My favorite part of the book is when Huck escapes from his father’s cabin. He shows himself to be a genius young man. He displays great ingenuity and plays a brilliant practical joke. I like this part because I wish I was that talented and could play practical jokes like that. It is also humorous and I like to be entertained. 16. Adventures of Huck Finn’s greatest strength is that it is highly ironic and makes fun of everything and everybody. The book makes fun of the literature of the period with Emmeline Grangerford. It also makes fun of the art of that period with Emmeline Grangerford’s art.

Mark Twain pokes fun at feuding with the Grangerfords and Shepherdsons. They end up killing everyone in each other’s families (except Harney and Sophia) over something they do not even remember the cause for. Twain ridicules Christianity as is shown by the King and his sob story, Huck’s “praying” and his attitude about learning the Bible, and the Grangerford’s and Shepherdson’s church service. He mocks Shakespeare with the speech given by the King. He laughs at the state of education with all his characters, especially the state of education about foreign countries and kings.

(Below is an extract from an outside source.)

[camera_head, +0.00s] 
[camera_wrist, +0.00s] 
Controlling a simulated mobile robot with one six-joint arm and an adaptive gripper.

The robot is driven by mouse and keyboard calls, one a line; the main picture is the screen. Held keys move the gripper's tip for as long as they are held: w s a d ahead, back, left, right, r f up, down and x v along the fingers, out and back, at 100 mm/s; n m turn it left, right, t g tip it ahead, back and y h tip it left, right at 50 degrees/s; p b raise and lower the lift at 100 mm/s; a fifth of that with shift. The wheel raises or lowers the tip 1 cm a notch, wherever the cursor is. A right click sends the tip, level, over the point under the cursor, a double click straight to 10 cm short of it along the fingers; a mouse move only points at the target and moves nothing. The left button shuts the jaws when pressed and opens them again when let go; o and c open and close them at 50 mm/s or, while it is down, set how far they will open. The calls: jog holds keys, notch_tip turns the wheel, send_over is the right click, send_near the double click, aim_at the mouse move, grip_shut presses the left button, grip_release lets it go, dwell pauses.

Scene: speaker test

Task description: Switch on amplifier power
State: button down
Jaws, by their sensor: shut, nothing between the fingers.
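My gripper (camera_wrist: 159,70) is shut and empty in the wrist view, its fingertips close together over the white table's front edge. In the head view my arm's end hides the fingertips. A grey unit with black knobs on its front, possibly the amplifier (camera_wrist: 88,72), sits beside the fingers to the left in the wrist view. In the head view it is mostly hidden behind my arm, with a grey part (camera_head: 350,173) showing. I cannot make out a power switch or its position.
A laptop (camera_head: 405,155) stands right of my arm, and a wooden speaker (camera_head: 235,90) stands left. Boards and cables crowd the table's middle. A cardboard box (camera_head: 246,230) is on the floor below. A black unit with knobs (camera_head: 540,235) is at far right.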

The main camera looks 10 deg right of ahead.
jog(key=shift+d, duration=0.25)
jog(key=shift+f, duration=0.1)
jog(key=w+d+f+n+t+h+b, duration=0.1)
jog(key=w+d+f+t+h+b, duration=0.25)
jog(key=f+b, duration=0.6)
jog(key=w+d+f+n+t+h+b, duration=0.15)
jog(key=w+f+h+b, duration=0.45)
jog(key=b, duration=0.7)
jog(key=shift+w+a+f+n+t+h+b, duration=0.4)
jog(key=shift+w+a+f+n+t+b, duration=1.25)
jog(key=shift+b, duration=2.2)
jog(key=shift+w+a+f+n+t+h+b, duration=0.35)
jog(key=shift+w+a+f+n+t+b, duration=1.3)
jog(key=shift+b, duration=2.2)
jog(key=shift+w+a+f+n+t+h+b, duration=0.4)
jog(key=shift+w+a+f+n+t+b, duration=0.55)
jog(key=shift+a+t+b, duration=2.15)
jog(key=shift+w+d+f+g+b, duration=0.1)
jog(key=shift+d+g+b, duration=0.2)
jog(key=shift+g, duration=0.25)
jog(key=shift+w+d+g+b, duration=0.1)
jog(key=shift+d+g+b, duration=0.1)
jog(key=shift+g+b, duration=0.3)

These are just a few of the ironic and funny parts. Anyone could read this and laugh till their sides split. 17. The book’s greatest weakness is the way it is written. The grammar and spelling is awful. It makes it hard to understand what Twain is saying. Twain wrote it that way on purpose but he could have produced the same effect by using proper English and grammar. It would have been better if Twain had just written the dialogue in the dialects he uses and wrote the majority of the text in proper English. It would have saved me and many others from a bad headache.